Senin, 28 Desember 2020

Sumpah, Nyesel!

Petttt!

Suasana mendadak gelap. Semua perangkat yang bersumber energi listrik tiba-tiba meregang nyawa. Mati.

"Aaaa, file gue belum disave!!!"

"Aaaa, hape gue lowbat belum dichas!!!"

"Aaaa, filmnya mau mulai ya?"

"Lu kata bioskop woiii!!!"

Hari itu, pemadaman listrik menimpa sebagian besar wilayah Jakarta, termasuk kantorku. Berhubung hampir semua aktifitas kerja di lantai tiga dan empat menggunakan komputer, maka mati listrik berarti mati gaya. Di kantor ada jenset sih, tapi masih dalam bentuk rencana, jadi belum bisa dipake. Ngga banyak yang bisa dilakukan di tengah ruangan gelap dan perangkat kerja yang ngga bisa nyala selain beberes dokumen, main tebak bayangan dilatari senter hape, atau mengadakan doa bersama semoga teknisi PLN bergerak cepat.

Ngga berapa lama, telepon di ruanganku bunyi.

"Halo?" Aku mengangkat telepon.

"Sita, Sita, ke lantai tiga sini, Mami lagi cerita serem!" Terdengar suara Dini, temanku penghuni lantai tiga. Mami itu senior manajer lantai tiga dan lantai empat. Bisa dibilang kepala suku kami. Sesepuh. Ketua geng. Ibu kita. Kalau Ibu kota itu Jakarta.

"Iya?? Waaaa, nanti aku turun deh!" Kataku bersemangat. Aku memang punya ketertarikan dengan cerita-cerita mistis. Kombinasi yang aneh sebenernya, gampang ketakutan tapi doyan cerita mistis. Biarlah, seengganya ngga seaneh orang yang getol ngajakin ngumpul tapi pas hari H tiba-tiba bilang ngga bisa dateng di last minute. Sumpah, itu aneh banget.

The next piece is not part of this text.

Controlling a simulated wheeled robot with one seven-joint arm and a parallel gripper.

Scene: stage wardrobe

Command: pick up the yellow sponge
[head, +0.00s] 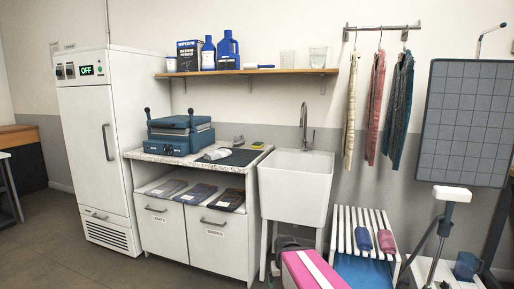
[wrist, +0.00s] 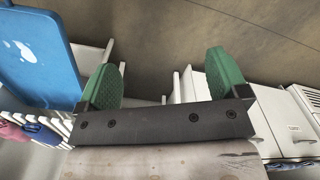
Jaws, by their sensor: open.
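A small yellow item (head: 258,145), which looks like the yellow sponge, lies on the speckled counter (head: 140,154) near its back right corner, left of the sink. It is too small to make out in detail. My gripper (wrist: 164,80) shows in the wrist view with its two green fingers wide apart and nothing between them. The sponge does not show in the wrist view, and the gripper is far from the counter.
A blue press (head: 180,134), a white cloth (head: 216,154) and a dark mat (head: 240,158) share the counter. A white sink (head: 295,185) with a tall faucet (head: 304,125) stands to its right. A pink box (head: 300,270) and slatted rack (head: 345,225) stand in front. Floor is clear at left.

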Di ruangan lantai tiga, nampak teman-teman yang lain sudah duduk melingkar mengelilingi Mami di tengah-tengah, macam anak pramuka lagi ngelilingin api unggun di acara Persami. Suasana mencekam, gelap dan sunyi. Di ruangan ini ngga ada jendela yang mengarah langsung ke luar, maka ketika listrik mati, lagi melek pun rasanya kayak lagi merem saking gelapnya. Untunglah ada sedikit remang cahaya dari layar hape.

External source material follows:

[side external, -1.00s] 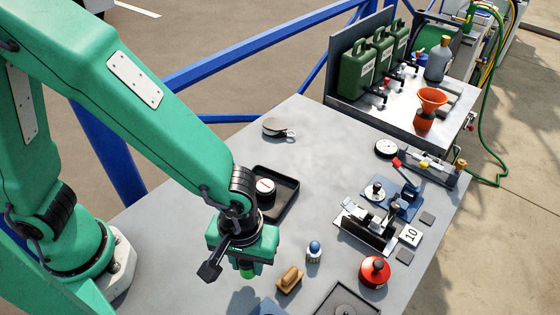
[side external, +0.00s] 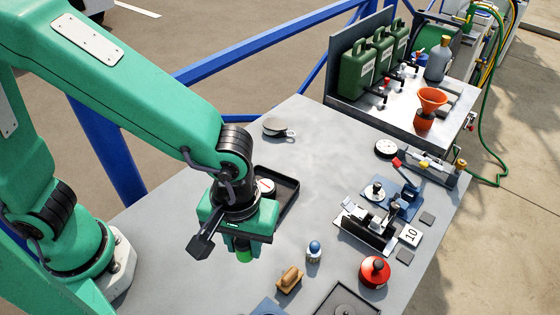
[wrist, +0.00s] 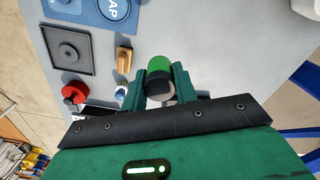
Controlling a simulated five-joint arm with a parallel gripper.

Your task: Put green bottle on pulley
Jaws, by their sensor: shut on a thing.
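My gripper (side external: 241,243) is shut on the green bottle (side external: 244,256) and holds it above the table, left of the front middle. Only the bottle's bright green end shows below the jaws; the rest is hidden. In the wrist view the green bottle (wrist: 159,64) lies between the fingers of my gripper (wrist: 160,84), with a dark band beside its green end. A grey rounded piece with a metal loop, which looks like the pulley (side external: 274,127), lies on the table near its back edge. It is well apart from my gripper, beyond the black tray.
The black tray (side external: 288,190) with a round gauge-like thing is just behind my gripper. A blue-topped small bottle (side external: 314,251), a wooden-handled brush (side external: 289,280) and a red round can (side external: 375,271) stand to the right. The table between pulley and metal clamp is clear.

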"Sini Sita, duduk sini!" Dini menyilakan aku duduk di sebelahnya. Aku duduk, ikut menyimak Mami yang sedang bercerita tentang gangguan-gangguan mistis di rumahnya. 

Mami bercerita dengan suara rendah, nyaris seperti bisikan. Bikin indeks keseraman ruangan naik melebihi ambang batas normal.

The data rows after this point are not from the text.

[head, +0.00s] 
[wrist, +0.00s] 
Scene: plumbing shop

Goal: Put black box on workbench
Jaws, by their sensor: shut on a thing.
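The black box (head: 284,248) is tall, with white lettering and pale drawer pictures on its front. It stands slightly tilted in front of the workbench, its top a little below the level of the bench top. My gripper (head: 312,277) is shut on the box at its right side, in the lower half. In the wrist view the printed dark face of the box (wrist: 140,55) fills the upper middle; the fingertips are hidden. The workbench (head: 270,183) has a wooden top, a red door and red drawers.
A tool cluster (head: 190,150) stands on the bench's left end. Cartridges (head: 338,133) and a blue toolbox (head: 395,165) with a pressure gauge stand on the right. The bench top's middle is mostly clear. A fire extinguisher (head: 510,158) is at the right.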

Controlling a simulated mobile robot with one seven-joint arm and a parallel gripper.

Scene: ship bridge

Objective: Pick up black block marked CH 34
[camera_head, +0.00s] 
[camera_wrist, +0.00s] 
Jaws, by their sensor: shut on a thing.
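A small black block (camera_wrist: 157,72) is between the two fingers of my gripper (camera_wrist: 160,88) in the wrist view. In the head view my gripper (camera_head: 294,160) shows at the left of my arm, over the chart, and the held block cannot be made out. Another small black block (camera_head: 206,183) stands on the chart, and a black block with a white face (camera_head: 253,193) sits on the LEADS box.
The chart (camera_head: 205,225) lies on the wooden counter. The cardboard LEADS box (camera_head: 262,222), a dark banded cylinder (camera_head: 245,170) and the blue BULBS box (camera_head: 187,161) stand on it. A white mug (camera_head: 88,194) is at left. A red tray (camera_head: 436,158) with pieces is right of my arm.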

"..pembantu Mami sering tuh digangguin. Pernah waktu itu dia lagi mandi, terus tiba-tiba ada suara orang bisik-bisik di telinganya. Was wes wos gitu.."

Hening. Semua nampak serius menyimak Mami.

"Adek Mami malah ngeliat, sosoknya gede, berbulu, badannya kurus sampai bentuk tulangnya keliatan. Pas adek Mami lagi tidur, itu makhluk iseng ngedudukin adek Mami!"

Di tengah cahaya yang temaram, tampak raut-raut wajah yang menegang. Beberapa mencengkeram lengan teman sebelahnya.

"Bokapnya Mami juga. Lagi di dapur. Tiba-tiba aja muncul p***ng di depannya. Ngga cuma satu lagi. Tiga!!!!"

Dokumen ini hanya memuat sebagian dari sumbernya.